__Directions for this task__
Quote word for word the lines starting at the line with "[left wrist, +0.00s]" and ending at the final line of the entries. Leave out any pictures.

__Materials provided__

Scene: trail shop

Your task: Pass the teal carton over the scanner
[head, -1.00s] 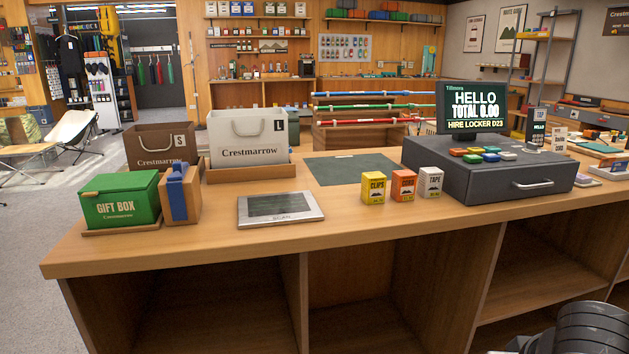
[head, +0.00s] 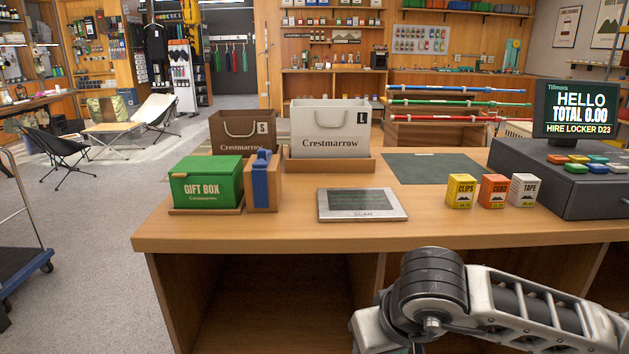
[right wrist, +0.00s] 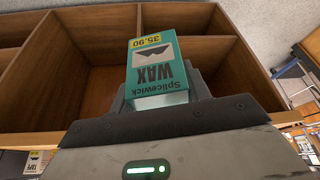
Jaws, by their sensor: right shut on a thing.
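The teal carton (right wrist: 157,70), marked WAX with a yellow 35.90 label, shows in the right wrist view. My right gripper (right wrist: 160,95) is shut on it, and the carton appears upside down there. In the head view my right arm is in front of the counter at the lower right, and its gripper and the carton are out of sight. The scanner (head: 362,204) is a flat silver plate with a dark window, marked SCAN, on the counter near its front edge. Nothing lies on it. My left gripper is in neither view.
The counter (head: 290,228) also holds a green gift box (head: 205,183), a blue-and-wood holder (head: 262,182), two bags, small CLIPS (head: 460,191), CORD (head: 493,191) and TAPE (head: 523,190) cartons, and the till (head: 560,180). Open shelves lie below. The counter is clear in front of the scanner.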

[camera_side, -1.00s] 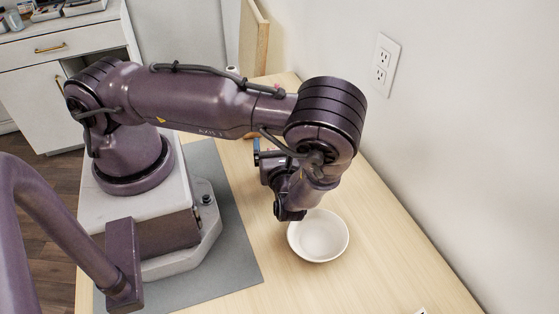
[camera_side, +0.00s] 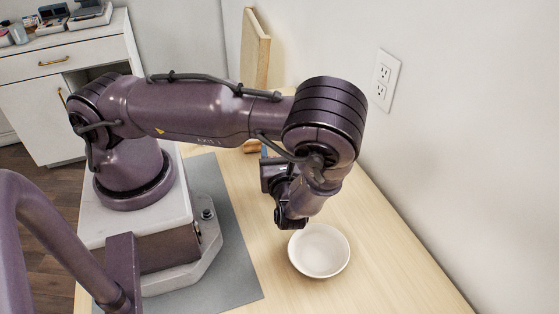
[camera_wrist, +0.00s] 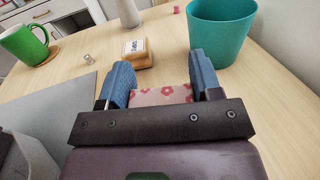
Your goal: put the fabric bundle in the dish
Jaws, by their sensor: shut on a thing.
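The fabric bundle (camera_wrist: 160,96) is pink with darker pink flowers. In the wrist view it sits between the two blue fingers of my gripper (camera_wrist: 161,76), which is shut on it. Its lower part is hidden behind the dark gripper bar. The dish (camera_side: 319,252) is a round white bowl on the wooden table in the side view, and looks empty. My wrist is just behind and left of the dish there, and my arm hides the bundle and most of the fingers. The dish is not in the wrist view.
In the wrist view, a teal pot (camera_wrist: 221,30) stands beyond the right finger. A wall with an outlet (camera_side: 385,80) borders the table on the right.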

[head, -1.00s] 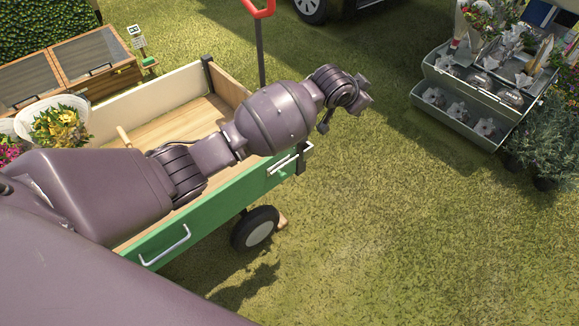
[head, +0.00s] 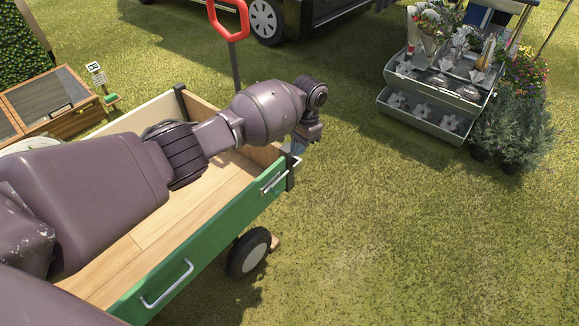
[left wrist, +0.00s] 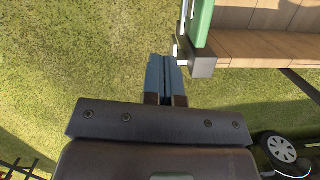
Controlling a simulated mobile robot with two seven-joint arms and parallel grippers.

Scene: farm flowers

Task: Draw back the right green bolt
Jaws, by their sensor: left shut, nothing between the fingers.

__Exercise result__
[left wrist, +0.00s] 
Controlling a simulated mobile robot with two seven-joint arms and parallel grippers.

Scene: farm flowers

Task: Draw back the right green bolt
Jaws, by their sensor: left shut, nothing between the fingers.

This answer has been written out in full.